Abstract

In this article, the authors review pension fund investment returns in Chile, Peru, and Mexico with a long term perspective. They first analyze the historical returns of the private pension systems in these three countries, recorded most of the time only in one type of fund or portfolio. They then run Monte Carlo simulations to gain a glimpse into the future and evaluate potential returns from the new multi-fund schemes adopted by private pension systems, which are intended to allow investing in a number of regulated financial portfolios that vary according to different risk preferences and pension-saver age. The historical analyses finds that the financial crisis had a major effect on private pension funds—these funds experienced sharp drops in returns, particularly those with the highest proportions of equities. These effects were transient, however, and currently the historical returns of pension funds remain at positive levels, making them among the savings alternatives with the best returns in their respective countries.

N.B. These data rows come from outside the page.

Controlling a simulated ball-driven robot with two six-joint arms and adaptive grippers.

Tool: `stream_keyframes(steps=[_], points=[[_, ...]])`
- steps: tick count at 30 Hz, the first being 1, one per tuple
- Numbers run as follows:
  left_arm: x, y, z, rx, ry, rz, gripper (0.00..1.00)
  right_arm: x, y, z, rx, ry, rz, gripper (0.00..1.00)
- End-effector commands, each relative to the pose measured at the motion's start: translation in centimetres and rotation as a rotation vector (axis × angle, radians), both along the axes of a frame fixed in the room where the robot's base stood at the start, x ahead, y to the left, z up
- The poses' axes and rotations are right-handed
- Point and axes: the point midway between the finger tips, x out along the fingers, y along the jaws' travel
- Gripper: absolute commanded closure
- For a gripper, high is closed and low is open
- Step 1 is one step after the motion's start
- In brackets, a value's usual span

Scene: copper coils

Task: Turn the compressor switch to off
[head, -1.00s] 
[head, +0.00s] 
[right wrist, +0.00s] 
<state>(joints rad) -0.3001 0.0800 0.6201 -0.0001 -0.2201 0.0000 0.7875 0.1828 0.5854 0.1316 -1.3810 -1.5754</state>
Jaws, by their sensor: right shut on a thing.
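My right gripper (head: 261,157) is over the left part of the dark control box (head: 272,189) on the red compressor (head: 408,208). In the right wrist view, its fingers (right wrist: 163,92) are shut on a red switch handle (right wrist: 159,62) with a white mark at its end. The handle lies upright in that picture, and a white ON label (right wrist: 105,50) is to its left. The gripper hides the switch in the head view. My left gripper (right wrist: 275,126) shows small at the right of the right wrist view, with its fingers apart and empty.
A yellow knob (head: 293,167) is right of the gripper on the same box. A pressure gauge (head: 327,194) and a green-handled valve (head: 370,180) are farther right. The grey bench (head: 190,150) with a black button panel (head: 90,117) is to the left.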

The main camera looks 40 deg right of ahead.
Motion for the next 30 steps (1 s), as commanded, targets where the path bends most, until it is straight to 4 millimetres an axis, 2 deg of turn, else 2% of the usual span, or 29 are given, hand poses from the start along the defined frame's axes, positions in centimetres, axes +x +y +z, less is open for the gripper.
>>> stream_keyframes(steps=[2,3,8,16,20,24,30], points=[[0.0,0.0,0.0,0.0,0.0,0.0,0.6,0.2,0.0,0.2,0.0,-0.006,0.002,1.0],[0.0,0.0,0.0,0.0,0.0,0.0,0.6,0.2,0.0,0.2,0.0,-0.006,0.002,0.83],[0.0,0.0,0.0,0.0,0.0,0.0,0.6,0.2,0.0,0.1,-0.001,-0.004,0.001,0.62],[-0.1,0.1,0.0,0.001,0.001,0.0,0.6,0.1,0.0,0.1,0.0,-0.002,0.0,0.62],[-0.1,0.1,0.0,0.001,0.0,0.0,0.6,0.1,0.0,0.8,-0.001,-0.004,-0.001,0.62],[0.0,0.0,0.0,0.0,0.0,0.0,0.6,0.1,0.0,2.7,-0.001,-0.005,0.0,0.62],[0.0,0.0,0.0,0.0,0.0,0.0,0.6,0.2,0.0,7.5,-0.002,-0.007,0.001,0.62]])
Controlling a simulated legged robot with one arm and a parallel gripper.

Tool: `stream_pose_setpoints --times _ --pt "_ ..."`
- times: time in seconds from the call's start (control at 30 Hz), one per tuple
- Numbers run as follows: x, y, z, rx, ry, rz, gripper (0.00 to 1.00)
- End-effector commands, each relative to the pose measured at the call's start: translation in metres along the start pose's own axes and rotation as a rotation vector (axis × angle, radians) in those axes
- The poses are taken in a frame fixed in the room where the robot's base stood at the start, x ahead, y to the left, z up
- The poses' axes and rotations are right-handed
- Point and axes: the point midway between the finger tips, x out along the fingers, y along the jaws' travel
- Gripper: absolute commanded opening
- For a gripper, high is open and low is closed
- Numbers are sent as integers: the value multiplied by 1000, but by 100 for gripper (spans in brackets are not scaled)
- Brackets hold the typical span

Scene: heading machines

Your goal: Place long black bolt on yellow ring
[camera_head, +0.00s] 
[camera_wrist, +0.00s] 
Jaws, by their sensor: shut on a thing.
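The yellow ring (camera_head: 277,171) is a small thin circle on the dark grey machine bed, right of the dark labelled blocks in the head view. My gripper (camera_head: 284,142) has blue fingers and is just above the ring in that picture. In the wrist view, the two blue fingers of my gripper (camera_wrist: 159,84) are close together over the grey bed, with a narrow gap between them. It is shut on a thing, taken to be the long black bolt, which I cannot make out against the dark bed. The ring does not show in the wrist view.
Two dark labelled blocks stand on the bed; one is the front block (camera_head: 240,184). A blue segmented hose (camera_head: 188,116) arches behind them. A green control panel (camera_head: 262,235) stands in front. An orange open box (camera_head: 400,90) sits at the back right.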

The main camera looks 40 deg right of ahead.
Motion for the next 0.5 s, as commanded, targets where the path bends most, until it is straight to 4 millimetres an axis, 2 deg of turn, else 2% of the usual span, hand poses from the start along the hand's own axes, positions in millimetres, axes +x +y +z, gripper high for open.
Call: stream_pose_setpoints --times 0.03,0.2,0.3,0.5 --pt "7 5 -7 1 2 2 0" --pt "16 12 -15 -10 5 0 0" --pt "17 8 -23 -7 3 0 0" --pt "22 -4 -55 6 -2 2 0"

In this regard, private pension funds, with their diversified investment portfolios and provision of liquidity for different markets, companies, and productive projects, have proven to be a significant stabilizing factor for economies. Looking into the future with their simulations, the authors find that the multi-fund scheme has the potential to continue to offer attractive returns on average for pension-savers in the three countries. However, the authors warn that pension levels and replacement rates in the long term do not depend simply on returns, but rather densities of contribution and contribution rates are key factors, particularly for the countries analyzed. Indeed, the densities of contribution and contribution rates are perhaps the most important variables for increasing pension well-being in that they are not random in nature and therefore may be affected by public policies.